-- START --

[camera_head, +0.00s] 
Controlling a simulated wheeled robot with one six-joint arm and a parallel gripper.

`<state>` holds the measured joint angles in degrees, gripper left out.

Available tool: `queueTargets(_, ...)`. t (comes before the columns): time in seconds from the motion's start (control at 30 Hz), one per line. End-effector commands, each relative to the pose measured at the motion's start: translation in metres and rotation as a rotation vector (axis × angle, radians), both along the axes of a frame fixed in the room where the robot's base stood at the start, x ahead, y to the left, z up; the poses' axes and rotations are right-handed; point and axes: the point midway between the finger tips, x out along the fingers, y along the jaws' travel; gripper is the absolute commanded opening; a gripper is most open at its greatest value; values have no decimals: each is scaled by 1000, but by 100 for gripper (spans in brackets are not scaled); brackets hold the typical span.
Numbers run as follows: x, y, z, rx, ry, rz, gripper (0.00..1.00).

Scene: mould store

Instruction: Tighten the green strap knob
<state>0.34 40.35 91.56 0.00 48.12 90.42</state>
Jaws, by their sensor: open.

-- END --

Challenge
The listing above should be transcribed in full, exactly as written.

Solved problem
[camera_head, +0.00s] 
Controlling a simulated wheeled robot with one six-joint arm and a parallel gripper.

`<state>` holds the measured joint angles in degrees, gripper left out.

Available tool: `queueTargets(_, ...)`. t (comes before the columns): time in seconds from the motion's start (control at 30 Hz), one per line. End-effector commands, each relative to the pose measured at the motion's start: translation in metres and rotation as a rotation vector (axis × angle, radians), both along the axes of a frame fixed in the room where the robot's base stood at the start, x ahead, y to the left, z up; the poses' axes and rotations are right-handed; point and axes: the point midway between the finger tips, x out along the fingers, y along the jaws' travel; gripper is the absolute commanded opening; a gripper is most open at its greatest value; values have no decimals: each is scaled by 1000, but by 100 for gripper (spans in brackets are not scaled); brackets hold the typical span.
Numbers run as follows: x, y, z, rx, ry, rz, gripper (0.00..1.00).

Scene: mould store

Instruction: Tighten the green strap knob
<state>0.34 40.35 91.56 0.00 48.12 90.42</state>
Jaws, by their sensor: open.

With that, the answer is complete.